-- Start of SOURCE MATERIAL --

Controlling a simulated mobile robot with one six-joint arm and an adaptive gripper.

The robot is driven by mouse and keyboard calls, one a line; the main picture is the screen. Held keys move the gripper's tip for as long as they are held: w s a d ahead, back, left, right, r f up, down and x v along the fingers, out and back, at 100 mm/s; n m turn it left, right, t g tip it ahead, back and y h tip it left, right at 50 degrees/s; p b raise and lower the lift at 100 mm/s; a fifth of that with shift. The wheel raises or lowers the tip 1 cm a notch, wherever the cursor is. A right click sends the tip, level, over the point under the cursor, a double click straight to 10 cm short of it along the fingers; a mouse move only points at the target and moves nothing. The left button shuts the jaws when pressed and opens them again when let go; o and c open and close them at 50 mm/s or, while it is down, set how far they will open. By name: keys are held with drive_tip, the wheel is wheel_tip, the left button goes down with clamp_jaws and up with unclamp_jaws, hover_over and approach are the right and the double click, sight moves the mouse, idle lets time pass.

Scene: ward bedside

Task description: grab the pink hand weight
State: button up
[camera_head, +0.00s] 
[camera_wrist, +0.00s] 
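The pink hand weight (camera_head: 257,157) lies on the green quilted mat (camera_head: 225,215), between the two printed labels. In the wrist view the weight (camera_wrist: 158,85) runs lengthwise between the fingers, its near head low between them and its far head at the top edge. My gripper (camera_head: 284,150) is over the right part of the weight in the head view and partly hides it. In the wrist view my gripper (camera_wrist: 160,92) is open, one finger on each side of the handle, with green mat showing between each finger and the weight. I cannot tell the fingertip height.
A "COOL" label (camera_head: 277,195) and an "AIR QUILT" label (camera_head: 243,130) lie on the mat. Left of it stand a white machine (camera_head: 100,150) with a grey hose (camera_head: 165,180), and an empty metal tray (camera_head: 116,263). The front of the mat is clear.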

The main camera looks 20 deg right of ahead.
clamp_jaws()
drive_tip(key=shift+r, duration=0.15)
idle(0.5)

-- End of SOURCE MATERIAL --

**THE REQUEST:** Your output must be the lines of the material above, from the first through the line that contains "Scene: ward bedside", copied exactly. Include both endpoints and nothing else.

**TASK SOLUTION:**
Controlling a simulated mobile robot with one six-joint arm and an adaptive gripper.

The robot is driven by mouse and keyboard calls, one a line; the main picture is the screen. Held keys move the gripper's tip for as long as they are held: w s a d ahead, back, left, right, r f up, down and x v along the fingers, out and back, at 100 mm/s; n m turn it left, right, t g tip it ahead, back and y h tip it left, right at 50 degrees/s; p b raise and lower the lift at 100 mm/s; a fifth of that with shift. The wheel raises or lowers the tip 1 cm a notch, wherever the cursor is. A right click sends the tip, level, over the point under the cursor, a double click straight to 10 cm short of it along the fingers; a mouse move only points at the target and moves nothing. The left button shuts the jaws when pressed and opens them again when let go; o and c open and close them at 50 mm/s or, while it is down, set how far they will open. By name: keys are held with drive_tip, the wheel is wheel_tip, the left button goes down with clamp_jaws and up with unclamp_jaws, hover_over and approach are the right and the double click, sight moves the mouse, idle lets time pass.

Scene: ward bedside

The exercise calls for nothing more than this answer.